Arsa Payı Karşılığı İnşaat Sözleşmesinin Değişen Koşullara Uyarlanması

En son şu tarihte güncellendi: 29 Aralık 2023

Arsa payı karşılığı inşaat sözleşmeleri, günümüzde en çok karşımıza çıkan sözleşmelerden biridir. Bu sözleşmenin 2 tarafı mevcut olup arsa sahibi, arsasının belirli bir payını veya bağımsız bölümünü yükleniciye (müteahhit) devretme borcu altına girerken, yüklenici (müteahhit) ise arsa sahibinin arsası üzerinde yapı inşası ve bağımsız bölüm teslim borcu üstlenir. Bu sözleşme türünde arsa sahibi tarafından müteahhide devredilen arsa payı veya bağımsız bölüm başlangıçta kesin olarak belirlendiğinden, götürü bedelli bir anlaşma yapılır. Bedel götürü olarak belirlendiğinden yüklenici o eseri o bedelle meydana getirmekle yükümlü olmaktadır. 

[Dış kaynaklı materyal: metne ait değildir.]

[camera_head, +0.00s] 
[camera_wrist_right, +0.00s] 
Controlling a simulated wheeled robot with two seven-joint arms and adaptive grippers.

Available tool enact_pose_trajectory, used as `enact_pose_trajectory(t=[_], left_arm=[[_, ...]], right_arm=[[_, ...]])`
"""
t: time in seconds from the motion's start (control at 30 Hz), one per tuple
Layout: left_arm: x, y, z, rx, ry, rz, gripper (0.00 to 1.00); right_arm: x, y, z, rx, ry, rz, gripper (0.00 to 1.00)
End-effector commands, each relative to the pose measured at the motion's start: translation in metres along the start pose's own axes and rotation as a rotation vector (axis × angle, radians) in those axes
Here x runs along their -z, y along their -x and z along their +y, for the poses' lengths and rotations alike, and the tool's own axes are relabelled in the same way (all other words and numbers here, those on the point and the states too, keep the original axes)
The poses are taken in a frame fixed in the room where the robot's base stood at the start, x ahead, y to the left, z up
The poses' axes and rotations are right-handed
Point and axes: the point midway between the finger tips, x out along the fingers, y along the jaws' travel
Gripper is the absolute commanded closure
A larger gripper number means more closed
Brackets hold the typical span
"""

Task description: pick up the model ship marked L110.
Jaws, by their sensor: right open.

Bununla birlikte zaman içerisinde tarafların sözleşme kurulurken öngöremedikleri  veya öngörseler dahi taraflarca göz önünde tutulmayan olgular meydana gelebilir. Bu gibi durumlarda yüklenicinin artık anlaştığı götürü bedelle inşaatı yaparak bağımsız bölümü teslim etmesi yani sözleşmeyi devam ettirmesi kendisi için katlanılamaz hale, hatta imkansız hale gelebilir. İşte bu gibi durumlar için Türk Borçlar Kanunumuzun 480. maddesinin 2. fıkrası düzenlenmiş olup, bu hükme dayanarak müteahhit, arsa payı karşılığı inşaat sözleşmesinin yeni koşullara uyarlanmasını hakimden talep etme hakkına sahip olmaktadır.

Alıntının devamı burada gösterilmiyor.